If the config package from your VPN also includes a .crt Certificate Authority file, you’ll want to copy that as well. If you don’t, you’ll get an error later when trying to connect. If your VPN doesn’t provide a CA .crt file, don’t worry. The certificate is embedded in the .ovpn file and you don’t need a separate one.
Step #4: Test your OpenVPN connection
1- Run the OpenVPN GUI from the start menu
2- Check the system try for the OpenVPN GUI icon (you may have to expand it)
3- Right-click the GUI icon to show the server selection menu
4- Choose a server from the list
5 – Enter your username/password when prompted.
You can also choose to ‘Save the password’ for next time. You’ll have to do this once for each .ovpn file you added to the /config/ directory.
6- Check your connection status
Once you’re connected, the GUI icon in the system try should show green and display your newly-assigned VPN IP address.

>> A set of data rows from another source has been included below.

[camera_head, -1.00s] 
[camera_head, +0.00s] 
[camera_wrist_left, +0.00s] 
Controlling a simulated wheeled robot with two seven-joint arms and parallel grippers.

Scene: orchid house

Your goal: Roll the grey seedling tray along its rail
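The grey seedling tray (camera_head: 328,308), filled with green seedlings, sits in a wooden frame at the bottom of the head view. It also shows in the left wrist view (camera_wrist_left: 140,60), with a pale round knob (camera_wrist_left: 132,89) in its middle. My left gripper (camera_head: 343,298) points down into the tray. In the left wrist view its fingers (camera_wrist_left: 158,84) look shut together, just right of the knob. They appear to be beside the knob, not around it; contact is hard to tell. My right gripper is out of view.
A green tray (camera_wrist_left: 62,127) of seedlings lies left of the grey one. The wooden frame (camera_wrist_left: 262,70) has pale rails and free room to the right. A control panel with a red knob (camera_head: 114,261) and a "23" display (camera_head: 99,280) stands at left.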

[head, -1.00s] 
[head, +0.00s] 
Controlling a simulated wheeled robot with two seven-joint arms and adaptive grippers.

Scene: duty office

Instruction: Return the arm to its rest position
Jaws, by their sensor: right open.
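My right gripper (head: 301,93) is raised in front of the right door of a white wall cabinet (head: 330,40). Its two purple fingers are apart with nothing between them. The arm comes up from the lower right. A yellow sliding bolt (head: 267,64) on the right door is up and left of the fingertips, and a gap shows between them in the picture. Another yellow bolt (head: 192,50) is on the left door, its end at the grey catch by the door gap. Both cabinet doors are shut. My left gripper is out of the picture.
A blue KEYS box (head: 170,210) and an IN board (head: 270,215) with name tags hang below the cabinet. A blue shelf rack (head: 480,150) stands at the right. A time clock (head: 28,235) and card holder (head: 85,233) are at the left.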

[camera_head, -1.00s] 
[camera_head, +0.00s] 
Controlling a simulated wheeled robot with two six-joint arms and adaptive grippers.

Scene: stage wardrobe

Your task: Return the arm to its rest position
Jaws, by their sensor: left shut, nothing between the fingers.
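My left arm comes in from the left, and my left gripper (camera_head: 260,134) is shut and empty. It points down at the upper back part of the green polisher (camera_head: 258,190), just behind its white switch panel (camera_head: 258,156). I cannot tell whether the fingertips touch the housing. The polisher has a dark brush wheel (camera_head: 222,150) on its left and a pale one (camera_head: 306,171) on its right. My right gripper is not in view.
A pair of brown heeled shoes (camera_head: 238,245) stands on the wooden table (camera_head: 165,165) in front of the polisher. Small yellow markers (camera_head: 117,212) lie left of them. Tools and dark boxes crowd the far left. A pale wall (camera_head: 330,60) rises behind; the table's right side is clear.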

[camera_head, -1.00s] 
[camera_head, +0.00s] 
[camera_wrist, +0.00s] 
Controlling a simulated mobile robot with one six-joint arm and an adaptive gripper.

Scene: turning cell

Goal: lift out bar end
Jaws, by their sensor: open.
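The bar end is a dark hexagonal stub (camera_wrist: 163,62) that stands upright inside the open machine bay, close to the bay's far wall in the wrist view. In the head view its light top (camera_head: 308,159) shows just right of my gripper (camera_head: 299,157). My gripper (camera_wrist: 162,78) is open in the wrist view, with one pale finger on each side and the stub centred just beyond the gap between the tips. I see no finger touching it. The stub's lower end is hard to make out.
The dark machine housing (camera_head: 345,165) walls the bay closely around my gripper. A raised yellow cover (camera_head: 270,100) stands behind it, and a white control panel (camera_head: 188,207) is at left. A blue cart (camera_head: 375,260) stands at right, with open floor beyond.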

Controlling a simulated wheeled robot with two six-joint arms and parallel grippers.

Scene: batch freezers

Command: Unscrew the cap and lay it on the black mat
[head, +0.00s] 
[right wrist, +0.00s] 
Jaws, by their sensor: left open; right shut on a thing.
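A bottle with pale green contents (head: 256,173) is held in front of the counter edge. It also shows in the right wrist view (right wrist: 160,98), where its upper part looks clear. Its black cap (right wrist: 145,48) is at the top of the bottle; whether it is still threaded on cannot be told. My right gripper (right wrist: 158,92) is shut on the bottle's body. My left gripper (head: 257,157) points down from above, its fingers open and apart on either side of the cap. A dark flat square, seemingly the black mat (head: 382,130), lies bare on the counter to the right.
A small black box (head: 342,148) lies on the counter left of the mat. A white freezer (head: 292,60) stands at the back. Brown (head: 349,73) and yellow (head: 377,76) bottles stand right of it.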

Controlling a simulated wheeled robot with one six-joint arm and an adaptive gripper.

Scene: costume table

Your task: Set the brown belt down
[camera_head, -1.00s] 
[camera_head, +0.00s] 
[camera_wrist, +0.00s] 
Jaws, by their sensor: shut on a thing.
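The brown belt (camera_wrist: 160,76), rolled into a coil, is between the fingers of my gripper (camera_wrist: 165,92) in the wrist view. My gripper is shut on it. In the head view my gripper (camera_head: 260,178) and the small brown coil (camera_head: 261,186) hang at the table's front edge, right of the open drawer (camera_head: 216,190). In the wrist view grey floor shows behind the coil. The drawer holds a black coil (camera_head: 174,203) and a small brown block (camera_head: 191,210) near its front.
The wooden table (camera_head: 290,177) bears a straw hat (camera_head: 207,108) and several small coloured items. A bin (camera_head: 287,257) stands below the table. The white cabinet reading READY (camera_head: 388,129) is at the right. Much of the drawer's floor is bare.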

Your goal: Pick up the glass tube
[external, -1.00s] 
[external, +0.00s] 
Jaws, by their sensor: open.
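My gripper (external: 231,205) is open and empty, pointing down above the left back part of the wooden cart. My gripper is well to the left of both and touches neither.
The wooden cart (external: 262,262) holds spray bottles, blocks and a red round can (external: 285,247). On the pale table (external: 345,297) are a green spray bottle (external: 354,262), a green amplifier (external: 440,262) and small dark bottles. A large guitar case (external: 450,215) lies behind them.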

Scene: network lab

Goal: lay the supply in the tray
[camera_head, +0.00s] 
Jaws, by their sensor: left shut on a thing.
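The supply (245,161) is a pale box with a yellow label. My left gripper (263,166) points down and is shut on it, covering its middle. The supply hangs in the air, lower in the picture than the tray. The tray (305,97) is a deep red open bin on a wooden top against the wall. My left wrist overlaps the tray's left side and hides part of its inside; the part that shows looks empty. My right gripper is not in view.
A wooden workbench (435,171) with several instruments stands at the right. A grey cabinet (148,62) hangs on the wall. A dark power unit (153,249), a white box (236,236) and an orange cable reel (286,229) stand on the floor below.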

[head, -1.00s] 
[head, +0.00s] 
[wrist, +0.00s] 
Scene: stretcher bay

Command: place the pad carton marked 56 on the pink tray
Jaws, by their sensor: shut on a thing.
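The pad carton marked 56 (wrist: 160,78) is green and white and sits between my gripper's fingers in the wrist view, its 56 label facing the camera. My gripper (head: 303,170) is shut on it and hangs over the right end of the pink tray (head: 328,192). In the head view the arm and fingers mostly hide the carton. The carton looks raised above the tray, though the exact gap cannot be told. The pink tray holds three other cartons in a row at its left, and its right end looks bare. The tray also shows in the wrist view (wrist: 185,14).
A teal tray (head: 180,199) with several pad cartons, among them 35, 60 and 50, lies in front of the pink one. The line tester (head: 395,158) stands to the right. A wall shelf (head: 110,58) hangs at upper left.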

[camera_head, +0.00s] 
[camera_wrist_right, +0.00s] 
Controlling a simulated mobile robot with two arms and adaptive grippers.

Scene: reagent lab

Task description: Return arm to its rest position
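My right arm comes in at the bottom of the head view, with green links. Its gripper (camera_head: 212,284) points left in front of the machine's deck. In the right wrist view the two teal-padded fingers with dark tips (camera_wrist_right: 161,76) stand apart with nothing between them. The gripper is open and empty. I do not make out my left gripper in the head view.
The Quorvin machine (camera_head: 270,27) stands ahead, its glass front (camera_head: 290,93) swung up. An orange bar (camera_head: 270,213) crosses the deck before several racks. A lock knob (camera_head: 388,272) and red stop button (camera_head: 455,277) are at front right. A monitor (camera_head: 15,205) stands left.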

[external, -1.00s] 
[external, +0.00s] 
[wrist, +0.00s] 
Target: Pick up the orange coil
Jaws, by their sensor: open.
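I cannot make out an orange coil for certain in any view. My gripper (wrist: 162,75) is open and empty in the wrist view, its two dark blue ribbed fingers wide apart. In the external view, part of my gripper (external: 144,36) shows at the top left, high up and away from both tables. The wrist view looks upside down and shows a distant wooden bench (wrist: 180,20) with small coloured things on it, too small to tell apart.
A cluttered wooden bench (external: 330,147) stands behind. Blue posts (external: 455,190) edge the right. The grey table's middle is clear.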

If everything is working as expected, you’re all set! If you’re having any issues, check out the troubleshooting section below.
There are several common errors you may encounter if you miss a step in the setup process. Don’t worry, we’ve got the fix for each of them.
No readable connection profiles (config files) found.
In order to connect to a server, you need to store the configuration (config) information in a .ovpn file and put it in the \config\ folder of the OpenVPN software. Your VPN service will provide these files to you.
Connecting to management interfaced failed
If you receive this error, you’ll be referred to the log file for more details. This can be found at \OpenVPN\log\
The most common cause is that your VPN provider doesn’t include the CA certificate authority text inside the OpenVPN config files and instead requires a separate .crt file to be placed in the config directory. Usually this file will be packaged with the .ovpn files in the zip archive. If not, contact support or check your provider’s documentation. Then simply copy the file into the \config\ folder.
If you the ‘Wrong credentials’ error, it means you’ve mixed up (or mistyped) your Username or Password. Doublecheck your records (or do a password reset if you’ve forgotten it) and try again.